INSTRUCTIONS TO FOLLOW: Lines containing the string "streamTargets" are to be counted; report only how many there are.

PROVIDED DATA:
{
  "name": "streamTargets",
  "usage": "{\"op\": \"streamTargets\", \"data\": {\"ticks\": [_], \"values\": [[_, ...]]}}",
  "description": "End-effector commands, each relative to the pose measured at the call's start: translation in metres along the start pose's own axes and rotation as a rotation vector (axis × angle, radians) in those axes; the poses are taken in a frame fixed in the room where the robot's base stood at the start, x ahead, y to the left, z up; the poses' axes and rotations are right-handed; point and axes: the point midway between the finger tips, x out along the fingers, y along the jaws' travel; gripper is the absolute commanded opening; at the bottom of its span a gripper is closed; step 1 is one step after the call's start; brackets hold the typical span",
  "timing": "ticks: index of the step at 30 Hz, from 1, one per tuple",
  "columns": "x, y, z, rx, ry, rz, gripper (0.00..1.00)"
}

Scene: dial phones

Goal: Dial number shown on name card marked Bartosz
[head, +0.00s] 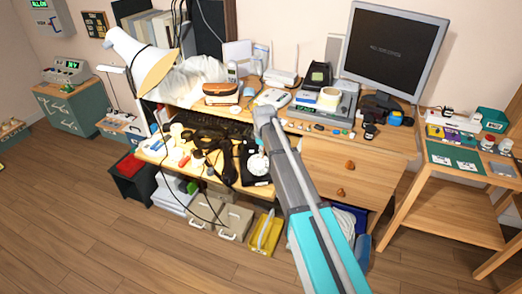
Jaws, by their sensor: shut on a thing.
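A black phone (256,179) with a round white dial (258,163) sits on the lower desk surface, just left of my arm. A dark curved thing, perhaps a handset (228,168), lies to its left among dark cords. My arm reaches up from the bottom, and its grey end joint stands in front of the desk's back part. I cannot make out my gripper's fingers or what they hold; the arm or the dark clutter hides them. White cards (440,160) lie on the green top of the right table; their writing is too small to read, so I cannot tell which is Bartosz's.
A monitor (391,51) and a grey device (325,104) stand on the upper desk level. A lamp (146,58) leans over the left side. Small items crowd the desk's front left. A yellow tray (264,234) stands below. The wooden floor (100,225) at front left is clear.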

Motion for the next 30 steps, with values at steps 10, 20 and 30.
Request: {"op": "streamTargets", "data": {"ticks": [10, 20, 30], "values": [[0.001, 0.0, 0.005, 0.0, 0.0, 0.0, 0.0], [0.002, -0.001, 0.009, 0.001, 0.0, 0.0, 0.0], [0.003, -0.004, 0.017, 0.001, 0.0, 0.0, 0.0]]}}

ANSWER: 3